- **Exercise directions**
Repeat the records below word for word, but start at the line that contains "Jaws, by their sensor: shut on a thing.", stop after the last line, and include nothing else.

- **Data extract**

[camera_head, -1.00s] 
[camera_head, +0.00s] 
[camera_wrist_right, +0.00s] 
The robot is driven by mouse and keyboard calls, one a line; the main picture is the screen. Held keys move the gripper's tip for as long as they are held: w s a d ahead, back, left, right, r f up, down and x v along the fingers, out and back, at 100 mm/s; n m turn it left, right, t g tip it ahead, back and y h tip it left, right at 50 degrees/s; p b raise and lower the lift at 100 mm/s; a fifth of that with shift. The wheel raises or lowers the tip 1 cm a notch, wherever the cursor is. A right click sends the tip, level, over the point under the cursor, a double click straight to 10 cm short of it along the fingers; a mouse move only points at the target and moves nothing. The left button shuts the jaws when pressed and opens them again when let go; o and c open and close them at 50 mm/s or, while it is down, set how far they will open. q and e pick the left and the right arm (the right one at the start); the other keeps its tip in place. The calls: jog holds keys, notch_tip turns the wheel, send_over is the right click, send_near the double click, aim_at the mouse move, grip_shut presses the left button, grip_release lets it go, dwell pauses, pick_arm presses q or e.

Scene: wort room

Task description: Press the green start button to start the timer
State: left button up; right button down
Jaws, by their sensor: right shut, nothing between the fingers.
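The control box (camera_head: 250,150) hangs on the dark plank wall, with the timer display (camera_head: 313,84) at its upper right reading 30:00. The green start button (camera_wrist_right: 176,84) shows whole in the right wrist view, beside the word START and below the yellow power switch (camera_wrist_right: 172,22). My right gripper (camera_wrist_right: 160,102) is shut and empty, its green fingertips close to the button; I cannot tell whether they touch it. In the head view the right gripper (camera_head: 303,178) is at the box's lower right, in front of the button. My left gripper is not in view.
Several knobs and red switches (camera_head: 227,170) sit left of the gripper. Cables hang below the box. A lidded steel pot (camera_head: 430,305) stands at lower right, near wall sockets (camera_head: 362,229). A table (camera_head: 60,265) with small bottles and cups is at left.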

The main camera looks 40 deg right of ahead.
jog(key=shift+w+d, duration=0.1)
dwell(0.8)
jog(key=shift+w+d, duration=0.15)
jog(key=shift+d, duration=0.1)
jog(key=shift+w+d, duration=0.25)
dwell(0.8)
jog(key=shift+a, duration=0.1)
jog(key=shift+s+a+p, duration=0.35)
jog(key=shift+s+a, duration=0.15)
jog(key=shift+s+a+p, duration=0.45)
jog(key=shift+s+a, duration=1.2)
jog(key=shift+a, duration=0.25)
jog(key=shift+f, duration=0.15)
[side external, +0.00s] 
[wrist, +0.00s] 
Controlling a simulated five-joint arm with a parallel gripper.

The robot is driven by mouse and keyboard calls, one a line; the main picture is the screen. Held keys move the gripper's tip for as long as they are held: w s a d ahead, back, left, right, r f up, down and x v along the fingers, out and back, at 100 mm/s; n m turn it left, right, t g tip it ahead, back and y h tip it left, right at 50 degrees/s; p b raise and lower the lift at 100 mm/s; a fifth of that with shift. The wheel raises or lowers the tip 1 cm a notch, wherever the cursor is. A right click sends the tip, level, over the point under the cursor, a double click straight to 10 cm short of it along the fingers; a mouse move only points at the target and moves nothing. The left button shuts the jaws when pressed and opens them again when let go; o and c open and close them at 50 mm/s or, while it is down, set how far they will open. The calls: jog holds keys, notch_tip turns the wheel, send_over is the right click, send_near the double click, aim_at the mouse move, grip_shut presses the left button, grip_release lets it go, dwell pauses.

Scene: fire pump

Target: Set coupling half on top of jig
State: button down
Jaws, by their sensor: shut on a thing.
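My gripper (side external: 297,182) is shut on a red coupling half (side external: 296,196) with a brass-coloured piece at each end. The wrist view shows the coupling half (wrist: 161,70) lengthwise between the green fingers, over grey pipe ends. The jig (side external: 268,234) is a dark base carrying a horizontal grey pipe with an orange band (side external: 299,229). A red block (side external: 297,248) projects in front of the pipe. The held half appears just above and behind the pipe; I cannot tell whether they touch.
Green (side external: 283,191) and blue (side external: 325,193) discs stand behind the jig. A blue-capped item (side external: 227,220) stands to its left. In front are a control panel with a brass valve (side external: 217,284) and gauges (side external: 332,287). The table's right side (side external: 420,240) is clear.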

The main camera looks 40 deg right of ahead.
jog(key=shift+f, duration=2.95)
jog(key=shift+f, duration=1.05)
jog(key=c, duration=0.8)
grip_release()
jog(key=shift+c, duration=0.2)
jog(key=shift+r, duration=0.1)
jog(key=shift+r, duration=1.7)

- **Answer**
Jaws, by their sensor: shut on a thing.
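My gripper (side external: 297,182) is shut on a red coupling half (side external: 296,196) with a brass-coloured piece at each end. The wrist view shows the coupling half (wrist: 161,70) lengthwise between the green fingers, over grey pipe ends. The jig (side external: 268,234) is a dark base carrying a horizontal grey pipe with an orange band (side external: 299,229). A red block (side external: 297,248) projects in front of the pipe. The held half appears just above and behind the pipe; I cannot tell whether they touch.
Green (side external: 283,191) and blue (side external: 325,193) discs stand behind the jig. A blue-capped item (side external: 227,220) stands to its left. In front are a control panel with a brass valve (side external: 217,284) and gauges (side external: 332,287). The table's right side (side external: 420,240) is clear.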

The main camera looks 40 deg right of ahead.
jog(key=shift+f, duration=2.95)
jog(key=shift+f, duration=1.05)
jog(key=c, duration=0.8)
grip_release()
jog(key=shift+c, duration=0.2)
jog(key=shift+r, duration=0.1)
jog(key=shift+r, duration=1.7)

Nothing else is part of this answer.